Among the records that follow, set down only the lines from the one containing "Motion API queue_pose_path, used" to the one containing "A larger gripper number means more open", both included, exactly.

── Excerpted records ──

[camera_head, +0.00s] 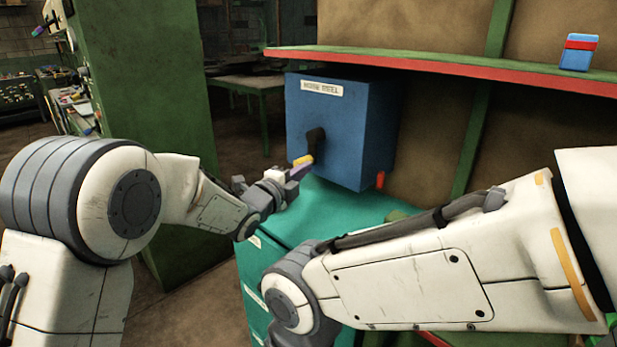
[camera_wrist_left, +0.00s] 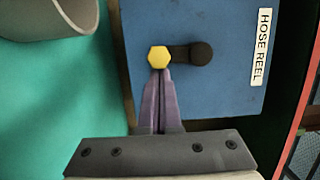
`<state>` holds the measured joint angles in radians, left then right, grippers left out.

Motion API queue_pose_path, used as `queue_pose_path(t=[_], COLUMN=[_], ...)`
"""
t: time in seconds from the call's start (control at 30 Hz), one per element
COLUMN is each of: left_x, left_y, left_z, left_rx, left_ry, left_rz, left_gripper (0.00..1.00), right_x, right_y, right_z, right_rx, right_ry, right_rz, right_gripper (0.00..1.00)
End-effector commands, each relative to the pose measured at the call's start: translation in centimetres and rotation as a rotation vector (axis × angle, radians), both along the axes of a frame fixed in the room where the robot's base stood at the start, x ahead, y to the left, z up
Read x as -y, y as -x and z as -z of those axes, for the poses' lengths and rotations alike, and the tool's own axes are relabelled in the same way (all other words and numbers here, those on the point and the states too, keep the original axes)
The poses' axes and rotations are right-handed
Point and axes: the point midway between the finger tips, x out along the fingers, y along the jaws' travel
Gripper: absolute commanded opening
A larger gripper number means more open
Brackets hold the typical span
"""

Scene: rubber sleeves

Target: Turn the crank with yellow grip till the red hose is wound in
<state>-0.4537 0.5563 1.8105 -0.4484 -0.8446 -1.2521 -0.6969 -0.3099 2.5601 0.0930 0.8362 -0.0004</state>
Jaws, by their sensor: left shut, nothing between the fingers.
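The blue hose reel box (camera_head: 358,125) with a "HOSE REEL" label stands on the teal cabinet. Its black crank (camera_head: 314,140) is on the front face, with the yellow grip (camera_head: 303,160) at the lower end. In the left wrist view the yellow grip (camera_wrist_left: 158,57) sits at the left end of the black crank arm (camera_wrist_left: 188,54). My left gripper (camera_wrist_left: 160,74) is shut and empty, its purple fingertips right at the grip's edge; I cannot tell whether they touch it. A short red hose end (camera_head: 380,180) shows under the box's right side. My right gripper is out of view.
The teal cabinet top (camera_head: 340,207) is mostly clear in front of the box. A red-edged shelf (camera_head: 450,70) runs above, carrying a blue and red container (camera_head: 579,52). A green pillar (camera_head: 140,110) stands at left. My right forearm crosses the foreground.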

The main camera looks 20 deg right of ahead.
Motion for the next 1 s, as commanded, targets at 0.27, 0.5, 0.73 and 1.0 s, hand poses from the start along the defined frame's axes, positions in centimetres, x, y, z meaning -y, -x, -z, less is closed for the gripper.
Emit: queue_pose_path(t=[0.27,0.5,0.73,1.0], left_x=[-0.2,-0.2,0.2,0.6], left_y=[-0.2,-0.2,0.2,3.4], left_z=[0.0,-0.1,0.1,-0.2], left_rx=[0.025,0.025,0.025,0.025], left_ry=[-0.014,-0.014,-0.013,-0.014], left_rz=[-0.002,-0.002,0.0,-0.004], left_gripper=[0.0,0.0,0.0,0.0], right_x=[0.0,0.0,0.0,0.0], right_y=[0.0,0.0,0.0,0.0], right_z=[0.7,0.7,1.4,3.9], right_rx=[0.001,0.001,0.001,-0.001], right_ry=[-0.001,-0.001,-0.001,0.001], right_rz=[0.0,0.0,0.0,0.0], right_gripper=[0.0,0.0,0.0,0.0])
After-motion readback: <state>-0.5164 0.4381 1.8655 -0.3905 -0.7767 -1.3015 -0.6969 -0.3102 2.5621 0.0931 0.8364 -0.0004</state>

───
── Excerpted records ──

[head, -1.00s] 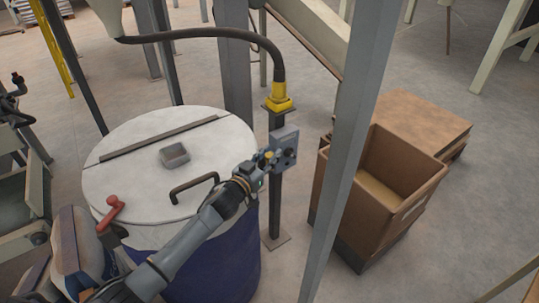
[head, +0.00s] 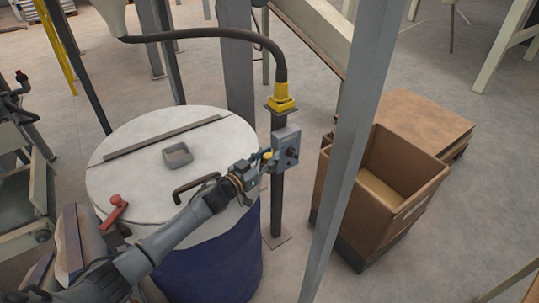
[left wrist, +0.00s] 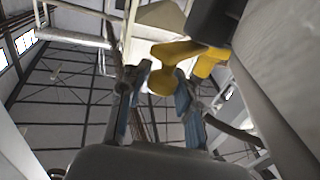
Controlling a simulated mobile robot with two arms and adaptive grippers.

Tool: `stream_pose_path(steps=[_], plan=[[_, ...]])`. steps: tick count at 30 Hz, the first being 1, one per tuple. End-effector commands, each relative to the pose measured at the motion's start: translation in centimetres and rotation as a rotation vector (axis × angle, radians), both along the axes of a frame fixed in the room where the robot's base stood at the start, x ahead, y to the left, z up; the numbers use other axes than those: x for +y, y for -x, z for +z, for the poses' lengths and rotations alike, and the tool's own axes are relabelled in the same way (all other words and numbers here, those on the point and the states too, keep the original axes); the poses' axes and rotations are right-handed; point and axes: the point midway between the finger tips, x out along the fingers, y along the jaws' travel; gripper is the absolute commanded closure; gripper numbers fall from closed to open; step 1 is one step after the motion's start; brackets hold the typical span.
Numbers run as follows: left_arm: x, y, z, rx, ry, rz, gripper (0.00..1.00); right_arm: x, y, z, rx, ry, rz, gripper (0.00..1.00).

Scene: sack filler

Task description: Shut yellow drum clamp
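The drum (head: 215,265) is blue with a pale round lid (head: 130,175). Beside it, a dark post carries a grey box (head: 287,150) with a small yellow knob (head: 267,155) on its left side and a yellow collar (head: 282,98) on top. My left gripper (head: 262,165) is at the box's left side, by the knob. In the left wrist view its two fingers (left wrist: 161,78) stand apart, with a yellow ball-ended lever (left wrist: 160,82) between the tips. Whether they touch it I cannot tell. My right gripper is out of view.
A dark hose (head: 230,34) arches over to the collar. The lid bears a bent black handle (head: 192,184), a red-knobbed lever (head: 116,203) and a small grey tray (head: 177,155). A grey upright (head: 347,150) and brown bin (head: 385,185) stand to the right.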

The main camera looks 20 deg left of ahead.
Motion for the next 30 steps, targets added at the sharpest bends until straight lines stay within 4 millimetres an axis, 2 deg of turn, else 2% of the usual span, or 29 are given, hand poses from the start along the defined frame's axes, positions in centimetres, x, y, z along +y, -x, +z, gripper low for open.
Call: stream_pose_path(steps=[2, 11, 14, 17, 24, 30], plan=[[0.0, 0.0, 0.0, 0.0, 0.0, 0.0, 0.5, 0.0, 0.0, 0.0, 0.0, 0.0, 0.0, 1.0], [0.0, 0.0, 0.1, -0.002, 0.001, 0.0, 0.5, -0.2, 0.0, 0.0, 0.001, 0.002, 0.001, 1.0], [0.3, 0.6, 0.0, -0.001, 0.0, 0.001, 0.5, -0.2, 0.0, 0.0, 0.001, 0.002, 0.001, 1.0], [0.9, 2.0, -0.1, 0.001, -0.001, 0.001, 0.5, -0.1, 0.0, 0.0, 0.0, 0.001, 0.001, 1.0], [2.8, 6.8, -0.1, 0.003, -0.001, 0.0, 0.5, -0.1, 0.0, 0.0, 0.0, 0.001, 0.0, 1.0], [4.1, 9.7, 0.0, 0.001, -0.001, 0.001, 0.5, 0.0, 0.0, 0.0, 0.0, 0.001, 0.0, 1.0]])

───

_Final answer_
Motion API queue_pose_path, used as `queue_pose_path(t=[_], COLUMN=[_], ...)`
"""
t: time in seconds from the call's start (control at 30 Hz), one per element
COLUMN is each of: left_x, left_y, left_z, left_rx, left_ry, left_rz, left_gripper (0.00..1.00), right_x, right_y, right_z, right_rx, right_ry, right_rz, right_gripper (0.00..1.00)
End-effector commands, each relative to the pose measured at the call's start: translation in centimetres and rotation as a rotation vector (axis × angle, radians), both along the axes of a frame fixed in the room where the robot's base stood at the start, x ahead, y to the left, z up
Read x as -y, y as -x and z as -z of those axes, for the poses' lengths and rotations alike, and the tool's own axes are relabelled in the same way (all other words and numbers here, those on the point and the states too, keep the original axes)
The poses' axes and rotations are right-handed
Point and axes: the point midway between the finger tips, x out along the fingers, y along the jaws' travel
Gripper: absolute commanded opening
A larger gripper number means more open

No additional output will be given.